You do not need to be certain which is which straight away. Just knowing the two exist stops you charging into the wrong fix, and it is the first thing a good helper will ask you anyway.
The calm things to try first
Before anything drastic, a few gentle steps clear a large share of lock-outs with nothing lost.
- Stop typing and slow down. Repeated wrong guesses can trigger longer and longer lock-out delays, so pause. Check the obvious: is Caps Lock on? Is the keyboard language right? Are you certain of every character?
- Restart the computer. A proper power-off and on clears a great many login oddities, especially the "another user is signed in" message, which is just a leftover session getting in the way.
- Try your other likely passwords, once each. Many people have two or three they rotate. Try each a single time, calmly, rather than hammering one.
- Look for the reset option on the login screen. If you sign in with a Microsoft or Apple account, the login screen often has a "forgot password" or "reset" link that walks you through recovery on the spot.
Resetting an account password from another device
If it is an account password, another device is your way in. On a phone, tablet or a friend's computer, go to the official Microsoft account or Apple ID recovery page, enter your email, and follow the steps to prove it is you, usually a code sent to your recovery email or phone. Once the password is reset, you go back to the locked computer and sign in with the new one.
This is exactly why the recovery email and phone number matter so much. If they are up to date, this is a five-minute errand. If they are old or you are not sure, that is worth sorting out with help, because it is the difference between an easy reset and a hard one.
"Another user is already signed in"
This message worries people, and it should not. It simply means the computer is holding an extra login session, usually because someone switched users without logging out. Nothing is wrong and nothing is lost. Restarting the computer clears the stray session and lets you sign in cleanly. If it is a shared family or work computer that keeps doing it, whoever set it up can adjust how it handles fast user switching.

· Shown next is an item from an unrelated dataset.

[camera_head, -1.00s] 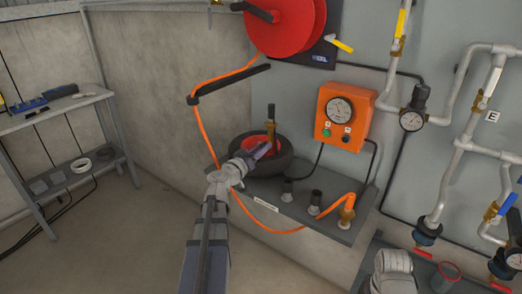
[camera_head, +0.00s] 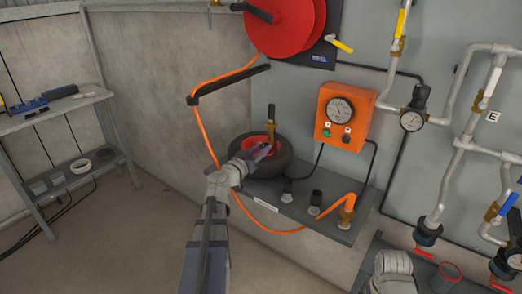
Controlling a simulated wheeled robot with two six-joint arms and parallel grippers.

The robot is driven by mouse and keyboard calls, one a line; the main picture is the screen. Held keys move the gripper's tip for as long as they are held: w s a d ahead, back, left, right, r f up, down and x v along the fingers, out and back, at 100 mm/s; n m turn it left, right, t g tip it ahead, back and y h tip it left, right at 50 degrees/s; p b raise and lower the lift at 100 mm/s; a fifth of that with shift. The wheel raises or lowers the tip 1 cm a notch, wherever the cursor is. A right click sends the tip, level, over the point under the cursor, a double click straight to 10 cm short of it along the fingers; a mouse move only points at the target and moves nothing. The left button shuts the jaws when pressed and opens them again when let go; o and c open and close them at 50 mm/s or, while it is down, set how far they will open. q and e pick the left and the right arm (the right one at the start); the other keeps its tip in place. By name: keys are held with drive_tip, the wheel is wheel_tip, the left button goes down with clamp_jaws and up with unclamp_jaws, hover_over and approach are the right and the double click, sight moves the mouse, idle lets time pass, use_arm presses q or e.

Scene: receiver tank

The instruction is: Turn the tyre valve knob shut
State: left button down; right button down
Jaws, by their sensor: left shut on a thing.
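A dark tyre (camera_head: 281,168) with a red hub lies on the grey bench against the wall. An upright brass fitting with a dark top (camera_head: 271,114) stands at the tyre's hub. My left gripper (camera_head: 264,149) reaches over the near left side of the tyre, with its tips at the hub just below the brass fitting. It is shut on something small there, most likely the tyre valve knob, which the fingers hide. I cannot make out how far the knob is turned.
An orange hose (camera_head: 203,134) hangs from the red reel (camera_head: 286,22) and loops past my left arm to a brass coupling (camera_head: 347,210). An orange gauge box (camera_head: 342,118) is on the wall. Short dark stubs (camera_head: 316,200) stand on the bench right of the tyre.

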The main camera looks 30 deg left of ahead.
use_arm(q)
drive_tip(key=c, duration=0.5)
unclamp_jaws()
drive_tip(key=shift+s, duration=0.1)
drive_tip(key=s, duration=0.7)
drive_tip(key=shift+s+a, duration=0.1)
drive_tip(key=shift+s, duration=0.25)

Your files are not the thing at risk
Here is the reassuring part, and it is worth holding onto. Being locked out does not delete a single photo. Everything you care about is sitting safely on the computer, waiting behind the login screen. The genuine risk to your files is not the lock-out itself, it is the panic fixes: a factory reset or a reinstall that someone rushes into, or is pressured into by a scammer, to "solve" the problem. Getting back in the careful way keeps your memories exactly where they are. If a drive full of photos is your real worry, our guide on backing up your photos makes sure a locked or broken computer can never cost you them.
The scam that preys on this exact moment
Being locked out is precisely when a scam call feels like a rescue, and that is no accident. Remember the one rule that protects you from nearly all of them: genuine help is help you went and found. No real company rings you out of the blue about your computer, and one that happens to call just as you are stuck is not luck, it is a trap. Hang up without guilt. If you are unsure whether a message or call is real, our guide on how to spot a scam walks through the tells in plain words.
How to make sure it never happens again
Once you are back in, two calm habits close the door on this for good. First, a password manager means you never have to remember the password again, it is kept safely for you and filled in when you need it. Second, set up your recovery options properly, a current recovery email and phone number on your Microsoft or Apple account, so a forgotten password becomes a quick reset instead of a locked door. Set both up once, unhurried, and being locked out stops being something to fear.
Stuck right now?
If you are locked out and not sure which kind of password you are facing, do not force it. Get in touch and we will work out, gently, which situation you are in and the safe way back that keeps your files intact. We help older Australians by phone and safe remote support nationwide. New to all this? Start with our guide on where to start with tech help.
Frequently asked questions
I have forgotten my computer password. What do I do first?
Do not keep guessing until it locks you out for longer. Stop, and work out which password it is asking for: the one for the computer itself, or the one for your Microsoft or Apple account. That single question decides how you get back in, because an account password can be reset online while a local one often cannot. Take a breath and check which it is before trying anything else.
The screen says another user is already signed in. What does that mean?
It usually means someone switched users without logging out, so the computer is holding two sessions at once. It is not a fault and nothing is lost. Restarting the computer normally clears the leftover session and lets you sign in cleanly. If a shared or work computer keeps doing it, the person who set it up can adjust how it handles switching.
Can I reset a computer password myself?
Sometimes, and it depends on the type. If you sign in with a Microsoft or Apple account, you can reset that password from another device using your recovery email or phone, then sign in. A local password that only exists on that one computer cannot be reset online, and recovering it safely without wiping your files is a job worth getting help with rather than risking.
Will I lose my photos and files if I am locked out?
Being locked out does not delete anything on its own. Your files are still sitting on the computer, waiting behind the login. The real risk to your files is the drastic fixes, factory resets or reinstalls, that some people rush into or are talked into. Getting back in the careful way keeps your photos exactly where they are.
Someone rang offering to help me get back into my computer. Is that safe?
No. A genuine helper never rings you out of the blue about your computer. If you are locked out and a call arrives offering to fix it, that is not a lucky coincidence, it is a scam feeding on the moment you feel stuck. Hang up. Real help is help you go and find yourself, on a number you looked up.
How do I stop getting locked out again?
Two habits fix it for good. Use a password manager so you never have to remember the password, and set up the recovery options, a recovery email and phone number, so a forgotten account password is a five-minute reset instead of a crisis. Setting both up once, calmly, means being locked out never becomes a bad day again.